Exercise prompt: Copy each line below that includes "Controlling".

Data provided:
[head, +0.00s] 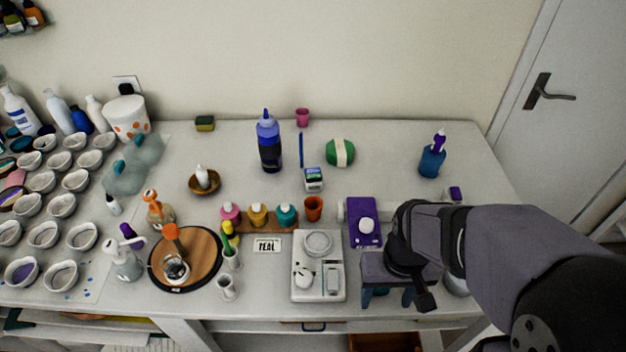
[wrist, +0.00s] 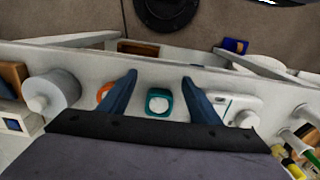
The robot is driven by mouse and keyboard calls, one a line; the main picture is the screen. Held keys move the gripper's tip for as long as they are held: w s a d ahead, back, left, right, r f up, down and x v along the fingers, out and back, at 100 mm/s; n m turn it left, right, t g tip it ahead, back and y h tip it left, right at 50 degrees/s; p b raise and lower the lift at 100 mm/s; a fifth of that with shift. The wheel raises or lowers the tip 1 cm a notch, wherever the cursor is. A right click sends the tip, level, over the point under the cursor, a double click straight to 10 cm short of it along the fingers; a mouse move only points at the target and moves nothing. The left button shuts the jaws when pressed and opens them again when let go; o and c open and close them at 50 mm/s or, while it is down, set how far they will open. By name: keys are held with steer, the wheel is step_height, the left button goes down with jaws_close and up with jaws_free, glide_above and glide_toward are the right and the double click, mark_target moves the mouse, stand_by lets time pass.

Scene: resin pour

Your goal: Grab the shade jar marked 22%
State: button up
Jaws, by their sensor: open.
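My gripper (head: 387,304) is over the front right of the table, its two blue fingers pointing down and spread apart. In the wrist view its fingers (wrist: 159,79) stand on either side of a small teal container (wrist: 160,102) with a pale round middle. It is in line with the gap, and I see no finger touching it. No 22% mark can be read on any jar. Small pink (head: 230,215), yellow (head: 258,214) and teal (head: 287,215) jars stand on a wooden strip mid-table.
A white scale (head: 318,288) lies left of my gripper, and a purple item (head: 363,236) lies behind it. An orange ring (wrist: 104,92) and a grey cylinder (wrist: 58,90) are beside the fingers in the wrist view. A card reading TEAL (head: 267,245) sits before the strip.

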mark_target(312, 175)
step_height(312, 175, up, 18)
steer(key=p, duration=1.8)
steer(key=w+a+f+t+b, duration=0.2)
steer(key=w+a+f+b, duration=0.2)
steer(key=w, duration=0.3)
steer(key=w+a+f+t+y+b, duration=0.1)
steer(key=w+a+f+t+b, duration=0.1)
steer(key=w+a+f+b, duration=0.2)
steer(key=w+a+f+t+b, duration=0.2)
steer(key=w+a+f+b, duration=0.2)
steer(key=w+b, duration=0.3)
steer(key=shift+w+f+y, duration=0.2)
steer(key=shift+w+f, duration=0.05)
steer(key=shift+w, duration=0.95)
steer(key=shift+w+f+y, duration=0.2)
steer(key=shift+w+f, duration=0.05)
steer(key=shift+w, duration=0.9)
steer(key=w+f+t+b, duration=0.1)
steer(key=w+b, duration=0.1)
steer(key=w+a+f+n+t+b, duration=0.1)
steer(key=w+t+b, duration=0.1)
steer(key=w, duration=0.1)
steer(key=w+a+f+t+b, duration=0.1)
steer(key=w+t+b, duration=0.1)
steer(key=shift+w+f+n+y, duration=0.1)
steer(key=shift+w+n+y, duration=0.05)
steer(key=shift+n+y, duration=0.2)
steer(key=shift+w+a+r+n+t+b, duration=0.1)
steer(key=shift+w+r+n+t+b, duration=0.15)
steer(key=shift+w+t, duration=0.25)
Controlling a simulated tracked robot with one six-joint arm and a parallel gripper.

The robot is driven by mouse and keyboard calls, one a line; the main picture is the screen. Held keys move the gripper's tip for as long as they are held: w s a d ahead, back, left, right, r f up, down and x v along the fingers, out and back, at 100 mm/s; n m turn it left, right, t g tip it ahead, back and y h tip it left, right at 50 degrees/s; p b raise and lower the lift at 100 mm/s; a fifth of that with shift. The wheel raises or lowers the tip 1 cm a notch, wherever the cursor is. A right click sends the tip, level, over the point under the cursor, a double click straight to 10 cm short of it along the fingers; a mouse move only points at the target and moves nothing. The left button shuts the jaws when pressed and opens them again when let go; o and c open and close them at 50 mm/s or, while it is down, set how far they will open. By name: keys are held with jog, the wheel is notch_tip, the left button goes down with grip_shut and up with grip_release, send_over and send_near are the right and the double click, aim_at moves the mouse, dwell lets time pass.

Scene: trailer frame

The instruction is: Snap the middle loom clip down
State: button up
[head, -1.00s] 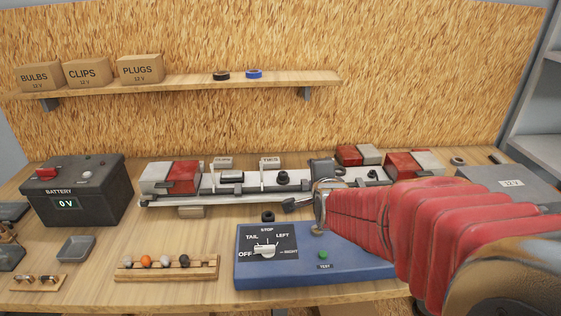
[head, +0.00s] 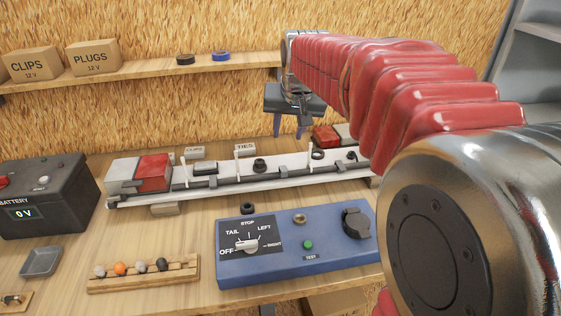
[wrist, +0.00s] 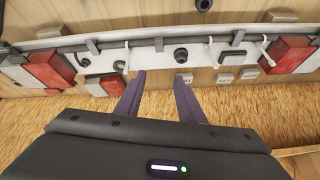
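The white trailer bar (head: 235,178) lies across the bench with a dark cable loom along its front edge. Grey loom clips sit along it; the middle clip (head: 283,172) also shows in the wrist view (wrist: 158,44). Another clip (wrist: 92,46) is to its left there and one (wrist: 238,38) to its right. I cannot tell how far each clip is closed. My gripper (head: 291,127) hangs above and behind the bar, fingers pointing down. In the wrist view its two purple fingers (wrist: 160,82) are apart with nothing between them, and their tips appear short of the middle clip.
Red-and-white lamps (head: 154,172) stand on the bar's ends. White upright ties (head: 237,165) rise from it. A blue switch box (head: 295,265) and a bulb rack (head: 145,275) are in front. The battery (head: 45,190) is at left. A shelf (head: 150,80) runs behind.

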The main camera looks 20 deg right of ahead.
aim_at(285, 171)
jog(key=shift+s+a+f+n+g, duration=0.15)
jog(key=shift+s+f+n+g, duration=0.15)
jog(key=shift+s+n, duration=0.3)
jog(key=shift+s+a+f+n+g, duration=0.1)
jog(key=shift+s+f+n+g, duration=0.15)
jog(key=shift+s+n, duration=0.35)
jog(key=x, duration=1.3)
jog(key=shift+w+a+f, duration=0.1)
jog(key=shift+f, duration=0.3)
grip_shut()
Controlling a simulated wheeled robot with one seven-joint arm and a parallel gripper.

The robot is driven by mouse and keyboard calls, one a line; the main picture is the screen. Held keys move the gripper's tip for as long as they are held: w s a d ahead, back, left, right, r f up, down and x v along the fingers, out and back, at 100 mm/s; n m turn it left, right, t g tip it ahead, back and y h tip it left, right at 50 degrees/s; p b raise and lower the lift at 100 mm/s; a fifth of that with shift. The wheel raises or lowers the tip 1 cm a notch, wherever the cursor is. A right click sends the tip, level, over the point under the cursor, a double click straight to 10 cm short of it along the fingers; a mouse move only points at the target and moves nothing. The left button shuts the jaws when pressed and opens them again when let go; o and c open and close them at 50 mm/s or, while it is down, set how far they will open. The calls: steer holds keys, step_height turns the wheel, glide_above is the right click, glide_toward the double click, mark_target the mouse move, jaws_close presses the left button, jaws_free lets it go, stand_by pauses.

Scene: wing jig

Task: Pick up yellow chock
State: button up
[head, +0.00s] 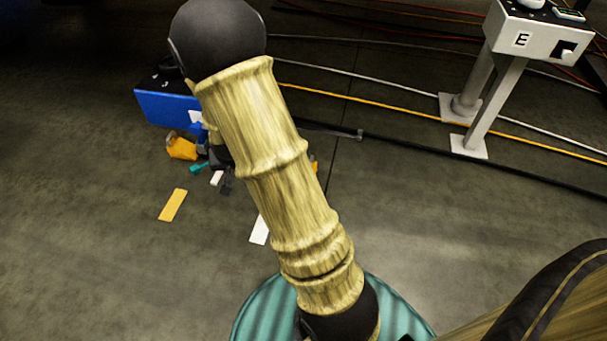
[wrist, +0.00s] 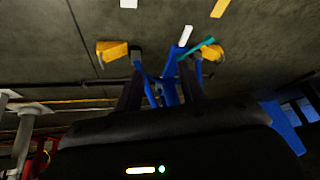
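One yellow chock (head: 182,147) lies on the floor beside the blue box in the head view. In the wrist view there are two yellow chock-like pieces, one on the left (wrist: 111,51) and one on the right (wrist: 212,52). My gripper (wrist: 167,62) shows in the wrist view with its two dark fingers apart and no yellow piece between them. The left piece is just outside the left finger and the right piece is by the right fingertip; I cannot tell whether they touch. In the head view my arm hides most of the gripper.
A blue box (head: 165,107) stands behind the chock. A flat yellow strip (head: 173,205), a white strip (head: 260,230) and a teal piece (head: 199,168) lie on the floor. Cables (head: 400,107) cross behind. A white stand marked E (head: 530,35) is at right. Floor at left is clear.

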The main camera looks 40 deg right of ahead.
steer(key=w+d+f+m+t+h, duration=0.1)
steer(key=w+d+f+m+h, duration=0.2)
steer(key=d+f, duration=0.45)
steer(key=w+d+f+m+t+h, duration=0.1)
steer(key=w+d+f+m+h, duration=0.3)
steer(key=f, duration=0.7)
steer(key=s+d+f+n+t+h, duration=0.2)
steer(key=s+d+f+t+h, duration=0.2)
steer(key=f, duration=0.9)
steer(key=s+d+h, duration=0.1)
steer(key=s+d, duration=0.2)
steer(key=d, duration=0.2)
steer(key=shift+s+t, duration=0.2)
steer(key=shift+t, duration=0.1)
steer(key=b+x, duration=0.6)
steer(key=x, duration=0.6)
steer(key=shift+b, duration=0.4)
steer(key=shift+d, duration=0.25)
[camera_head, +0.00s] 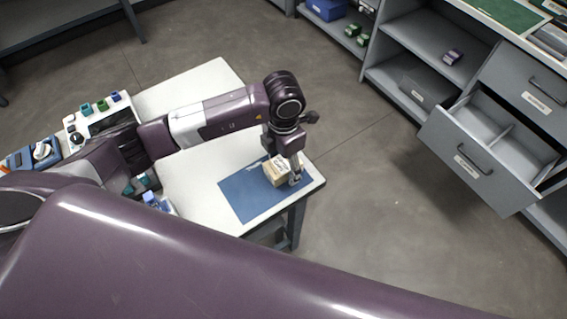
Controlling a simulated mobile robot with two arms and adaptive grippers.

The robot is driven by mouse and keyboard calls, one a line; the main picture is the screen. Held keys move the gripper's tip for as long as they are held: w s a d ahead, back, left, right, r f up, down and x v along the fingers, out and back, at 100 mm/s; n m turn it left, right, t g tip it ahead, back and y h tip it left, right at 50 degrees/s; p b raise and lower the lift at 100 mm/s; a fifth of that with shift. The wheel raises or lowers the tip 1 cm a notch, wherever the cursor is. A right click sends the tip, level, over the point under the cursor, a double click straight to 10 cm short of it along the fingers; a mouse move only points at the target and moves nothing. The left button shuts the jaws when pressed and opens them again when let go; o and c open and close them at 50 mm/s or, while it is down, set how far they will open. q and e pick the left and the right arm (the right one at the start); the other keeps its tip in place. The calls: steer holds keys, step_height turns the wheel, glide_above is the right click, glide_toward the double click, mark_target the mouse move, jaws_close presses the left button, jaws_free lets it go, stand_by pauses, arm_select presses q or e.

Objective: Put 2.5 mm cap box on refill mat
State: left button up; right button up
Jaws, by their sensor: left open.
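The cap box (274,177), a small light-brown carton with a whitish top, sits at the right part of the blue refill mat (241,196). The mat lies on the white table near its right corner. My left gripper (294,179) is open and points down at the box's right side, with its fingers low by the box and mat. The gripper hides part of the box, and I cannot tell whether a finger touches it. The box's label is too small to read. My right gripper is not in view.
The white table top (202,82) is bare at the back. A white device (100,113) with coloured pieces and a blue item (38,152) stand at the left. An open grey drawer (481,160) juts out at the right. Floor separates it from the table.

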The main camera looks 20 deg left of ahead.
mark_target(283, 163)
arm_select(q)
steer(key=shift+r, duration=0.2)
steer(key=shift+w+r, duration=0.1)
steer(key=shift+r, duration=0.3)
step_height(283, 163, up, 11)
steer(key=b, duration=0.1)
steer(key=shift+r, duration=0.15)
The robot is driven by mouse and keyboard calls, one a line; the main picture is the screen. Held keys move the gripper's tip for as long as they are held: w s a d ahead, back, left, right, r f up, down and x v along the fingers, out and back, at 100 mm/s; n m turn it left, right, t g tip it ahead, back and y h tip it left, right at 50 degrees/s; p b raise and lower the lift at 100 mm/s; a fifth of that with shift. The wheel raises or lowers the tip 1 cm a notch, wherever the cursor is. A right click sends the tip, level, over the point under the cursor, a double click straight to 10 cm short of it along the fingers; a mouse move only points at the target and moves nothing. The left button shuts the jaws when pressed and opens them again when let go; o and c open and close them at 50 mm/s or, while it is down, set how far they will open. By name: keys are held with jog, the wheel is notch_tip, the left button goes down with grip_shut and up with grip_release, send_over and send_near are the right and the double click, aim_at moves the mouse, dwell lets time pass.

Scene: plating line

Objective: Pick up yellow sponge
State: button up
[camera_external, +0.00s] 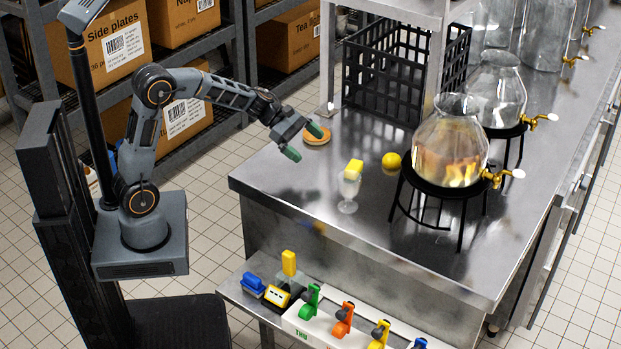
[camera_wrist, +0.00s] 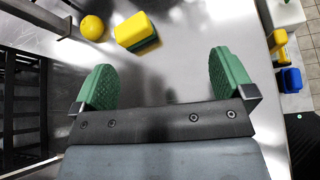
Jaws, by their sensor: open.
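The yellow sponge (camera_wrist: 134,29) has a yellow top and a green underside. In the wrist view it lies on the steel counter, ahead of my gripper and left of the middle.
A yellow ball (camera_external: 391,161) lies right of the sponge. A glass dispenser (camera_external: 450,145) stands on a black stand close by. A black crate (camera_external: 383,92) stands behind. A lower shelf (camera_external: 243,295) holds several coloured items.

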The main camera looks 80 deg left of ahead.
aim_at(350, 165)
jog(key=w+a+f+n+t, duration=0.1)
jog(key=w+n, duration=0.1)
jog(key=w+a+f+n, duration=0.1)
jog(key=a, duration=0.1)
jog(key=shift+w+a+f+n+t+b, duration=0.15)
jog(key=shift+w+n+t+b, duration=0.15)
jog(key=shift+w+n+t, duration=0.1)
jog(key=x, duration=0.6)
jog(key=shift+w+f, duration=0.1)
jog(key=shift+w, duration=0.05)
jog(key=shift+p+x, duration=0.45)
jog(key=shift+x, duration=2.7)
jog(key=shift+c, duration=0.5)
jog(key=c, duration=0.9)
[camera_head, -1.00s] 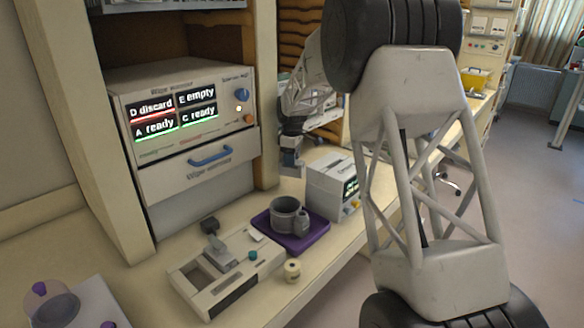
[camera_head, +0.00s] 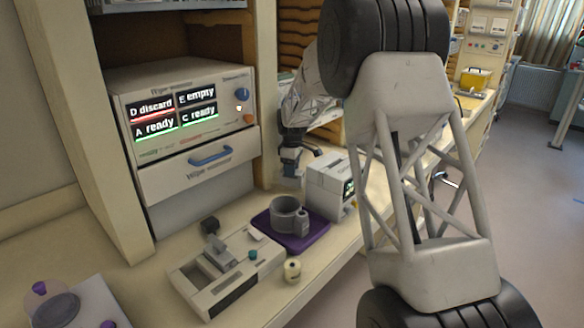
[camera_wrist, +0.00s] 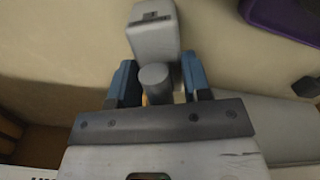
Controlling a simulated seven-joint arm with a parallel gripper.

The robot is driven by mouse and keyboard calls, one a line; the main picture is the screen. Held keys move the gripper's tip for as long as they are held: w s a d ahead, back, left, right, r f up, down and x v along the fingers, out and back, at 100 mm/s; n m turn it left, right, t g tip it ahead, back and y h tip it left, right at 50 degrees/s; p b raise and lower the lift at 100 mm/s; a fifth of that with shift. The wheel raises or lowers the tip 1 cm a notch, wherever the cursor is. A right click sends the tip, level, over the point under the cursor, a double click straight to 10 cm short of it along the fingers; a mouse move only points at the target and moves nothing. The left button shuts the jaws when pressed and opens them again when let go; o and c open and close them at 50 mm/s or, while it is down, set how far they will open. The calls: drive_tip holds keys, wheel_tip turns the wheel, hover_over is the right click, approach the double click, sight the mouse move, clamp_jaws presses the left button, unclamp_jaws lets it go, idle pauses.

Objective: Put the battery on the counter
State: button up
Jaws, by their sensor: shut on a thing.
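My gripper (camera_wrist: 160,88) has its blue fingers on either side of a grey cylindrical stub. The stub joins a light grey block with a dark slot, which I take to be the battery (camera_wrist: 153,38). In the head view my gripper (camera_head: 290,158) points down beside the cabinet, at the back of the counter (camera_head: 335,262). The battery is small there and partly hidden by the gripper. The counter is beige and lies below the battery in the wrist view. I cannot tell whether the battery touches it.
A purple tray (camera_head: 318,237) with a grey mug (camera_head: 286,216) is in front of my gripper. A white box with a screen (camera_head: 328,184) stands to its right. A grey device (camera_head: 212,290) and a small cream roll (camera_head: 292,271) are nearer. The labelled warmer (camera_head: 185,110) stands at left.

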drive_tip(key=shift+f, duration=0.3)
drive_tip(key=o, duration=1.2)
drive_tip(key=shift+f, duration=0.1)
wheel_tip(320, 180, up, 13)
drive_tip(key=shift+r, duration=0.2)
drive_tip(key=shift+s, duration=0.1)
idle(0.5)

Task output:
Controlling a simulated tracked robot with one six-joint arm and a parallel gripper.
Controlling a simulated wheeled robot with one seven-joint arm and a parallel gripper.
Controlling a simulated mobile robot with two arms and adaptive grippers.
Controlling a simulated seven-joint arm with a parallel gripper.

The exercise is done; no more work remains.